There is no doubt that foundations and university endowments have social objectives other than maximizing return. Why should they leave those objectives out of the boardrooms? Moving from shareholder value maximization to shareholder welfare maximization may be a small step for theory, but it could trigger a leap forward in the way our corporations are run.
Some may object that our proposal is antidemocratic. Social goals, the argument goes, should be left to the political system, where every vote is treated equally. If we allow shareholders to vote on social issues involving their companies, the vote of wealthy people will count more.
We are sympathetic to this concern, but in our view it is misplaced. The same could be said of sustainable consumerism, where the purchases of richer people “count” more in dollar terms. Moreover, our proposal would make corporations more democratic, not less, by elevating the social concerns of the millions of present and future pensioners. Finally, by restricting shareholder concerns to pure profit, we’re not simply leaving values to the realm of politics; in practice, we’re often declining to consider those values at all.
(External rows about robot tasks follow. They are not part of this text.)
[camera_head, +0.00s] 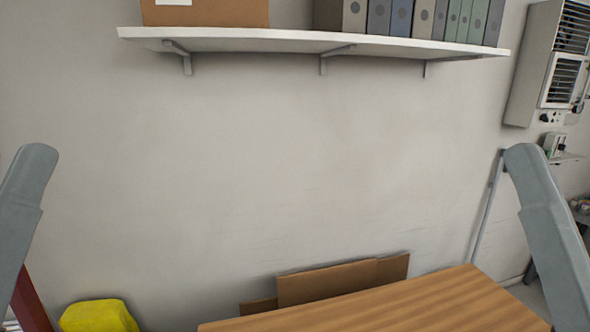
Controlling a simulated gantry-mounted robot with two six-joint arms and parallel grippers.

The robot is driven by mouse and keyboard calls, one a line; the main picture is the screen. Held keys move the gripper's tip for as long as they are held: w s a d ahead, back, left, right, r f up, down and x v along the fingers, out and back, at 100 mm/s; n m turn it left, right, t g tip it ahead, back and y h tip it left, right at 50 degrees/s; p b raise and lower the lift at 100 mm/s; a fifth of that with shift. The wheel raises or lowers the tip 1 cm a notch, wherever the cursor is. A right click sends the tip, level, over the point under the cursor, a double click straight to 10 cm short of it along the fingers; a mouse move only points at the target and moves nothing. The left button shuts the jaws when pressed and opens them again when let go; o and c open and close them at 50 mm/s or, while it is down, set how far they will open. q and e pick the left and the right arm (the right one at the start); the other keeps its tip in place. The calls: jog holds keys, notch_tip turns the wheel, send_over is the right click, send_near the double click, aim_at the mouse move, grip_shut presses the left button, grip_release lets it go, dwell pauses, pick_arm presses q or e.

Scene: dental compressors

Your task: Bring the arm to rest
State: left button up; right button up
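Parts of my two arms show at the sides of the head view. A grey link of my left arm (22,210) rises along the left edge. A grey link of my right arm (548,220) slants down along the right edge. Neither gripper is in the picture, so I cannot see their fingers or anything they may hold.
A wooden table top (390,310) fills the bottom centre and right; its visible part is bare. Cardboard (335,282) leans at the wall behind it. A white shelf (300,40) holds a box (205,12) and binders (400,18). A yellow object (98,316) is lower left.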

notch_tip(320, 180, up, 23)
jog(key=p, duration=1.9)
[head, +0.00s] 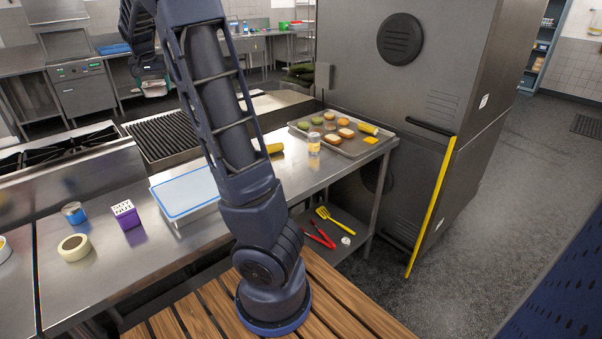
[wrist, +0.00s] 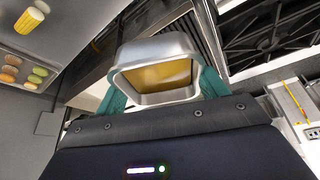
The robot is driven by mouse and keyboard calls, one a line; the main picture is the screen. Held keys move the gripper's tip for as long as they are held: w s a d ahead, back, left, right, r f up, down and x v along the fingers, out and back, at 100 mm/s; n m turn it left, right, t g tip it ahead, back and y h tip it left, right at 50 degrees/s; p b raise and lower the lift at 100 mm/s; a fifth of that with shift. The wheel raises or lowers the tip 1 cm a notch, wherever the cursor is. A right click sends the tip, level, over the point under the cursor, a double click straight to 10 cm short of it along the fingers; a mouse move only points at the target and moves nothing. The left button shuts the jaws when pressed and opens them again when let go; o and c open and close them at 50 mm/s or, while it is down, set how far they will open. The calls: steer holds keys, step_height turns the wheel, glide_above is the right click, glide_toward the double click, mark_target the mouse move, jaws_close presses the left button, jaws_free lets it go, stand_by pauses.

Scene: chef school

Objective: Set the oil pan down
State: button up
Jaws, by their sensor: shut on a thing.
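The oil pan (wrist: 155,48) is a small silver metal pan with yellow-amber oil showing inside. It fills the middle of the wrist view. My gripper (wrist: 160,82) has teal fingers on both sides of the pan and is shut on it. In the head view my arm rises from the front and bends back at upper left, with the wrist end over the cooking area.
A steel counter (head: 110,255) carries a blue-lidded container (head: 186,192), a tape roll (head: 74,247), a purple box (head: 126,214) and a blue can (head: 73,212). A ribbed grill (head: 163,135) lies behind.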

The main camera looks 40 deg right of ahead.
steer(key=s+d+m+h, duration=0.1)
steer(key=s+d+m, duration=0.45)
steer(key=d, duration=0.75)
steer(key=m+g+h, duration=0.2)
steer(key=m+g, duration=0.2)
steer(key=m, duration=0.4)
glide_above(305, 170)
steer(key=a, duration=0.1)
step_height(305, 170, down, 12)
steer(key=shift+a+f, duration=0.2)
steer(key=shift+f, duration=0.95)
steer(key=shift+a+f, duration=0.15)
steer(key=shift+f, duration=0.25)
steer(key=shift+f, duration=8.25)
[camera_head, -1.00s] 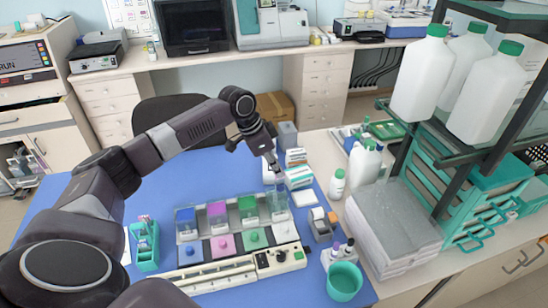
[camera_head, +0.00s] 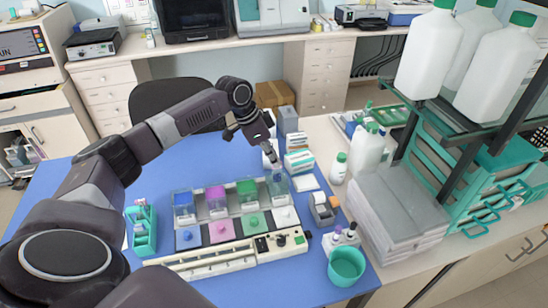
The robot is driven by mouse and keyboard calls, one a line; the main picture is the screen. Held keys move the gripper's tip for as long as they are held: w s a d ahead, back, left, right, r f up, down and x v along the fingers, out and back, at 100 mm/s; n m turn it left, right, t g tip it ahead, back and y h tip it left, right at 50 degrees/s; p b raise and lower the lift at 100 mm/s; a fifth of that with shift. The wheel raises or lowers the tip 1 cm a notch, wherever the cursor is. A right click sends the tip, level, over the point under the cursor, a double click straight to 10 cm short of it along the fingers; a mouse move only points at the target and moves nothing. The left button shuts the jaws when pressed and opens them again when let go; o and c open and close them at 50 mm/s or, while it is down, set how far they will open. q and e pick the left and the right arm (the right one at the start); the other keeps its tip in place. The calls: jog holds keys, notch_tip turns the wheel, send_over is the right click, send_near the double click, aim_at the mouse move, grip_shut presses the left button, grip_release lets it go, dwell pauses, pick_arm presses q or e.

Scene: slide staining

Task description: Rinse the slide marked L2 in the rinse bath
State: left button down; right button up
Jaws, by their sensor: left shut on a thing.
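My left gripper (camera_head: 273,162) is shut on a thin slide, just above the clear bath at the right end of the staining row. The slide is too small to make out, and its L2 mark cannot be read. The rinse bath (camera_head: 278,185) is a clear jar with pale contents. Left of it stand the green (camera_head: 247,192), magenta (camera_head: 215,198) and blue (camera_head: 183,203) stain jars. I cannot tell whether the slide's lower end is inside the bath. My right gripper is not in view.
A teal slide rack (camera_head: 141,229) stands at the left of the blue mat. Boxes (camera_head: 298,160) stand close behind the bath, and a teal cup (camera_head: 346,266) is at the front right. Bottles (camera_head: 368,152) and a paper stack (camera_head: 398,205) are to the right.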

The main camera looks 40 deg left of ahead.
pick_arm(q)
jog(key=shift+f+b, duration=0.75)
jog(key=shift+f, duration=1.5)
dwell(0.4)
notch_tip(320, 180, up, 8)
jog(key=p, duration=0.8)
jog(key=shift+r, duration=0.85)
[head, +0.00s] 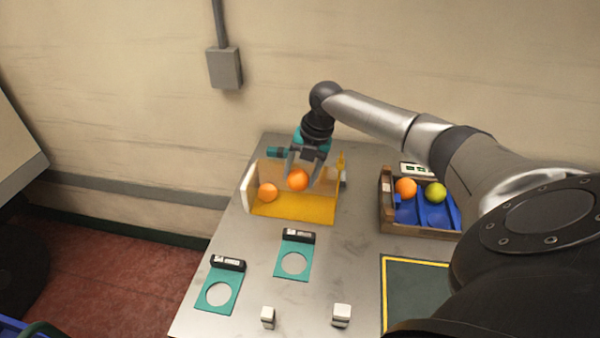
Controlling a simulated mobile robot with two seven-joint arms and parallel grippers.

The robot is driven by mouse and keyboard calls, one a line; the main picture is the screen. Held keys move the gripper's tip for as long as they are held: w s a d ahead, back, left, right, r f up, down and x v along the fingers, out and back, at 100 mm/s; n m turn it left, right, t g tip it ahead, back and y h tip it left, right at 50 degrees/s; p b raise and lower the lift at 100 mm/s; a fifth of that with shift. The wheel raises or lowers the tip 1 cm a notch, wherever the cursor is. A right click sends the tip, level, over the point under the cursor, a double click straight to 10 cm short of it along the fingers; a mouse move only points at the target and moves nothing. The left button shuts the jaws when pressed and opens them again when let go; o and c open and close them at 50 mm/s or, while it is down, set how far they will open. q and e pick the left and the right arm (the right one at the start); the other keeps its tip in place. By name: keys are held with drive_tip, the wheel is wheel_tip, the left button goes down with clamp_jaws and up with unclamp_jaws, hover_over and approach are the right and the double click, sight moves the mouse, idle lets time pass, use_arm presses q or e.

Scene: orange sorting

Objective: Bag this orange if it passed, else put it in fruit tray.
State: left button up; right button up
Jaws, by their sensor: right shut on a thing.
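My right gripper (300,172) is shut on an orange (298,180) and holds it above the open yellow-lined bag or bin (290,208) at the back left of the table. Another orange (268,192) lies inside that container, to the left of the held one. The fruit tray (420,228) stands to the right, wooden-sided with blue compartments. An orange (405,188) and a yellow-green fruit (436,193) sit in its back row. My left gripper is not in view.
Two teal plates with round pale discs, one at the middle (281,266) and one at the front left (213,295), lie on the metal table (350,235). Two small white blocks (268,316) (342,312) stand at the front. A yellow-edged dark mat (410,285) lies at right.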

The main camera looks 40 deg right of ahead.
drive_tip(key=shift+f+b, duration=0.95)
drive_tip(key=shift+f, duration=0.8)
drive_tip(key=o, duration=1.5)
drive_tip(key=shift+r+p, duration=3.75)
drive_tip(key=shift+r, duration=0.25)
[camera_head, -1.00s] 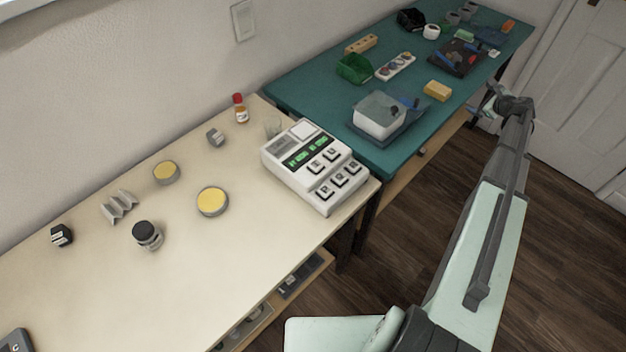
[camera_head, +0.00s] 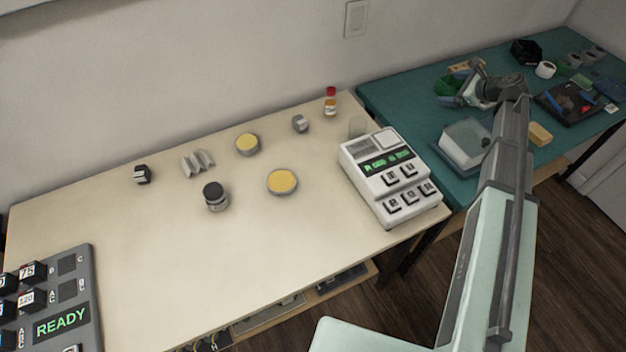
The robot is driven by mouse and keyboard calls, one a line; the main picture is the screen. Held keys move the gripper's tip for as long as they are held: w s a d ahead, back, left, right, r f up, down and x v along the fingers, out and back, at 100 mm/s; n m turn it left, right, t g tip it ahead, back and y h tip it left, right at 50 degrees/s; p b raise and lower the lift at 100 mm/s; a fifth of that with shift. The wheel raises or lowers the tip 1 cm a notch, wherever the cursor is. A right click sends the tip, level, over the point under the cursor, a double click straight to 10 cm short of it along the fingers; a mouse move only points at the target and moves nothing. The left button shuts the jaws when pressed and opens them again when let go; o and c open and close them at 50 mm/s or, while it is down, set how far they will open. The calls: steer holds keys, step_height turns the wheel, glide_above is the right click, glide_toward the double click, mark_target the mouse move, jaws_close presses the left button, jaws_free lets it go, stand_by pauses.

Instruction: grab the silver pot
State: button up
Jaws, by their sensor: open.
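No single thing is plainly marked as the silver pot. A small silver-grey pot (camera_head: 300,123) stands near the back of the cream table. A grey jar with a black lid (camera_head: 215,196) stands upright further left. Two round silver tins show yellow tops, one at the back (camera_head: 247,144) and one nearer the front (camera_head: 282,182). My gripper (camera_head: 458,98) is open above the teal table at the right, apart from all of these. Its fingers are small and partly blend with the things behind.
A white keypad device (camera_head: 392,180) stands at the cream table's (camera_head: 150,260) right end. A red-capped bottle (camera_head: 330,103) and a clear glass (camera_head: 357,127) are behind it. A folded metal piece (camera_head: 198,163), a small black-and-white box (camera_head: 142,174) and a grey READY panel (camera_head: 62,300) are left.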

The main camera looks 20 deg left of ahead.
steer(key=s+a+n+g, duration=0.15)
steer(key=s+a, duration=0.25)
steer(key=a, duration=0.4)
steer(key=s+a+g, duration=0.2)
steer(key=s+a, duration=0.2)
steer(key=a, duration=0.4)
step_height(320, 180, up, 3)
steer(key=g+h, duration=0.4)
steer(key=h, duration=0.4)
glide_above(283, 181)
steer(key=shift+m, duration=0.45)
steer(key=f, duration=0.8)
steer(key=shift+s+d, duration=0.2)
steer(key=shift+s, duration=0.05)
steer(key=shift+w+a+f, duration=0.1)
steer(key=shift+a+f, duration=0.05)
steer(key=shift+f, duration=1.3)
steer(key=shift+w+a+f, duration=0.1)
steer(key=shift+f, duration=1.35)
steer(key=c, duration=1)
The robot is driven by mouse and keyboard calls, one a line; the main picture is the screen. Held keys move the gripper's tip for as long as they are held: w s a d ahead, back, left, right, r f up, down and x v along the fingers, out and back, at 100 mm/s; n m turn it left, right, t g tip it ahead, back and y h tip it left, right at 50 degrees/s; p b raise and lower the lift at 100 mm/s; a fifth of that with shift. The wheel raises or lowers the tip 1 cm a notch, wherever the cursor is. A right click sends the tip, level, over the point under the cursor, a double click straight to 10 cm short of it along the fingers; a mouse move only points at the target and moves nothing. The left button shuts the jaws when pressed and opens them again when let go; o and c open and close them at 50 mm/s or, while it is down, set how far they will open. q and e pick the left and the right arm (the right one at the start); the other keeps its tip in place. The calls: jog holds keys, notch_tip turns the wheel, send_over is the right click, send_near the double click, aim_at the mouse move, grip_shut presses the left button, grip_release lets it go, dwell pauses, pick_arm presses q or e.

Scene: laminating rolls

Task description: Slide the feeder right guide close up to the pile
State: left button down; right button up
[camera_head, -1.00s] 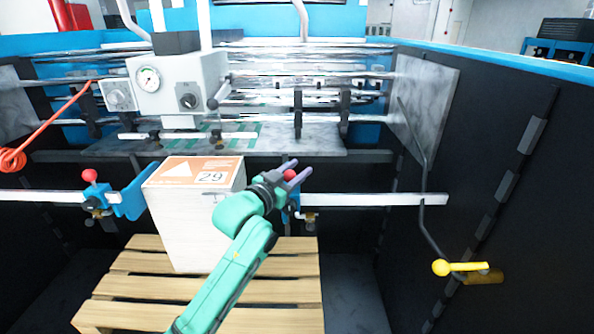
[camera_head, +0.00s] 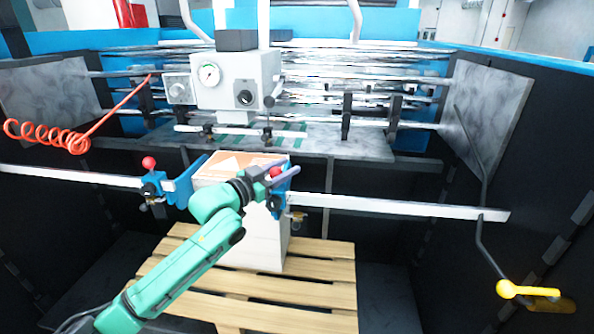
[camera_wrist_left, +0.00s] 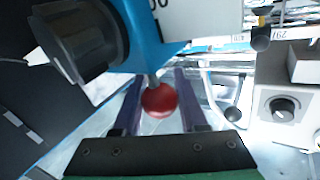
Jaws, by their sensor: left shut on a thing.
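The pile (camera_head: 262,238) is a pale stack with an orange and white top, standing on a wooden pallet (camera_head: 318,262). The feeder right guide (camera_head: 282,186) is a blue block with a red knob (camera_head: 275,172) on a white rail, at the pile's right edge. I cannot tell whether it touches the pile. My left gripper (camera_head: 283,168) is shut on the red knob. In the left wrist view the red knob (camera_wrist_left: 159,100) sits between the two fingers (camera_wrist_left: 160,103). My left arm hides part of the pile's front. My right gripper is out of view.
The left guide (camera_head: 182,186), also blue with a red knob, is at the pile's left side. The white rail (camera_head: 400,207) runs clear to the right. A yellow-handled lever (camera_head: 508,289) is at the right wall. A gauge box (camera_head: 235,80) stands behind.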

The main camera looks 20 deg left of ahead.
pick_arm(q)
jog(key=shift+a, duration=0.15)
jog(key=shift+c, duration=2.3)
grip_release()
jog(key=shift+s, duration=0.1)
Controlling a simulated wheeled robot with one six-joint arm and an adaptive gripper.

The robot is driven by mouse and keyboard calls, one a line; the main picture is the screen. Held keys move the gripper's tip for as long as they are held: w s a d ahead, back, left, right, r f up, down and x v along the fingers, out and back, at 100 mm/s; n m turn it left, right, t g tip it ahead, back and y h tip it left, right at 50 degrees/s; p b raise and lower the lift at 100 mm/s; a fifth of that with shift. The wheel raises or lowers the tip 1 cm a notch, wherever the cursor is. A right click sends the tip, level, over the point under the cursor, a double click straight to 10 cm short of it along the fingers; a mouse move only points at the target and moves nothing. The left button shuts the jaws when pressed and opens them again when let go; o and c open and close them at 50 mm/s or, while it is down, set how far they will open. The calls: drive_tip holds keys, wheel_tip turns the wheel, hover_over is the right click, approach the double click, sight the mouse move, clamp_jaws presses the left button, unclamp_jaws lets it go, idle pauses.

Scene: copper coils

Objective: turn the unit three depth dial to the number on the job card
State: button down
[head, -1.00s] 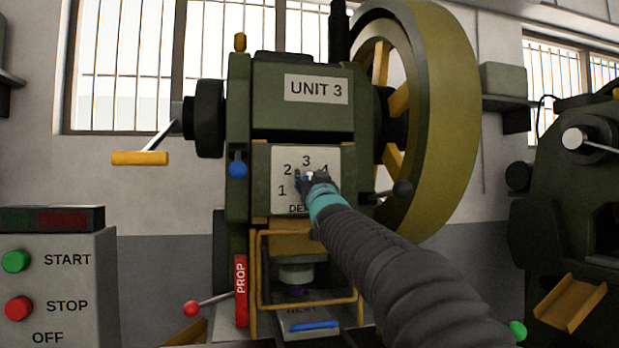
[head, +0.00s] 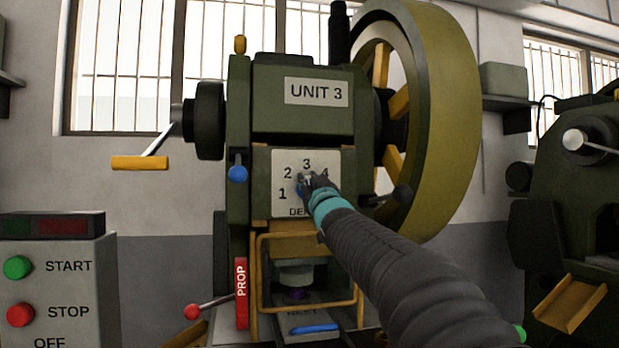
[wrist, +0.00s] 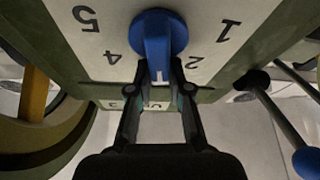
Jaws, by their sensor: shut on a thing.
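The depth dial is a blue knob (wrist: 157,28) on a pale number plate of the unit 3 press (head: 281,206). My gripper (wrist: 159,72) is shut on the knob's grip bar, one finger on each side. In the wrist view the plate is upside down. The knob's white mark points down the picture between the 4 and the 2, toward the 3's place, but my fingers hide the 3 there. In the head view my gripper (head: 309,181) covers most of the dial, below the 3. I see no job card in either view.
A large flywheel (head: 447,120) stands right of the plate, with a black-knobbed lever beside it. A blue-knobbed lever (head: 238,173) is at the left. A control box (head: 85,305) with START and STOP buttons is at the lower left. A red PROP bar (head: 241,290) stands below.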

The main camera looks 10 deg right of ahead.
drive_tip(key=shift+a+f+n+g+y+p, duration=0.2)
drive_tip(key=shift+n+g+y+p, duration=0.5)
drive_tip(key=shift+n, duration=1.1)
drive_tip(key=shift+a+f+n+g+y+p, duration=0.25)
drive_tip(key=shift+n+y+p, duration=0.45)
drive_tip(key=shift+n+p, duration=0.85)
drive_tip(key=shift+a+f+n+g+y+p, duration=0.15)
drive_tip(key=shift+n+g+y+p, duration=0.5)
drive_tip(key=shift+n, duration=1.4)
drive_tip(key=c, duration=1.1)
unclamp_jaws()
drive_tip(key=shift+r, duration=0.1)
In recent decades, companies have grown to rival governments in size: 69 of the largest 100 entities in the world by revenues are corporations. Entire industries are dominated by a handful of players , sometimes by a single one. In this world, many of the corporate choices, like the one to sell high-capacity guns, have social consequences that are not limited to economics. Yet the legitimate owners of companies are prevented from intervening to choose the social consequences they prefer. Until now these restrictions had found a justification in Friedman’s argument. Our work highlights how this justification is based on an implicit assumption, but is unlikely to hold in practice. The time has come for companies, economists, and society to abandon it.